→ What the task requires: Every record should be copied exactly, except that pictures are to be omitted.
════════
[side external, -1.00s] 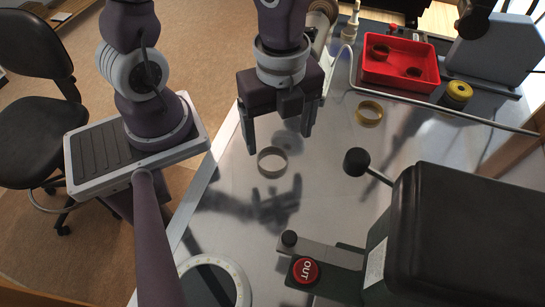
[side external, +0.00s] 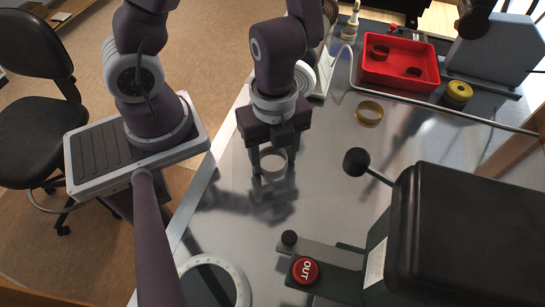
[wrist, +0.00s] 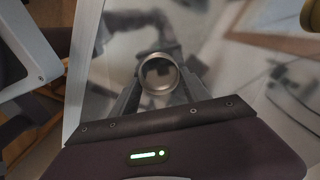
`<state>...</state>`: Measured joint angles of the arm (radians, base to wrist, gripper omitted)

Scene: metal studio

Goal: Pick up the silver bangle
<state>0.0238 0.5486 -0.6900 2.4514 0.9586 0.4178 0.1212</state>
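The silver bangle (side external: 274,173) rests on the metal table. My gripper (side external: 275,161) is above and around it, pointing down, with its fingers apart. In the side view the left finger stands at the bangle's left edge, and the fingers partly hide the ring. In the wrist view the bangle (wrist: 159,92) shows as a round ring between the two fingers, near their tips. My gripper (wrist: 158,86) is open and holds nothing. Whether a finger touches the bangle cannot be told.
A gold bangle (side external: 369,114) lies farther right on the table. A red tray (side external: 372,78) with dark rings stands at the back right, beside a yellow spool (side external: 457,94).

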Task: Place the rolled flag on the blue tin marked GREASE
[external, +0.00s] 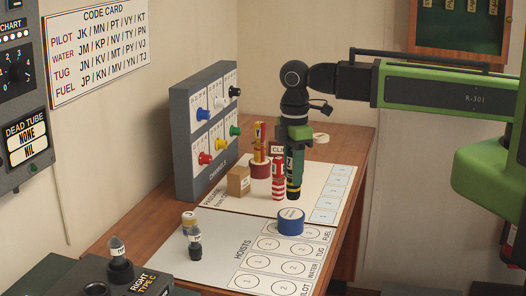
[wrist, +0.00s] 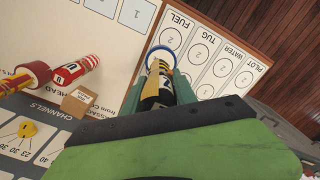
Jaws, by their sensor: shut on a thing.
════════
→ Completed exercise:
[side external, -1.00s] 
[side external, +0.00s] 
[wrist, +0.00s] 
`<state>...</state>`: Measured joint angles of the arm (radians, base to wrist, gripper omitted)

Scene: metal studio

Goal: Pick up the silver bangle
<state>0.0238 0.5486 -0.6900 2.4514 0.9586 0.4178 0.1212</state>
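The silver bangle (side external: 274,173) rests on the metal table. My gripper (side external: 275,161) is above and around it, pointing down, with its fingers apart. In the side view the left finger stands at the bangle's left edge, and the fingers partly hide the ring. In the wrist view the bangle (wrist: 159,92) shows as a round ring between the two fingers, near their tips. My gripper (wrist: 158,86) is open and holds nothing. Whether a finger touches the bangle cannot be told.
A gold bangle (side external: 369,114) lies farther right on the table. A red tray (side external: 372,78) with dark rings stands at the back right, beside a yellow spool (side external: 457,94).

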Task: Place the rolled flag on the blue tin marked GREASE
[external, +0.00s] 
[wrist, +0.00s] 
Jaws, by their sensor: shut on a thing.

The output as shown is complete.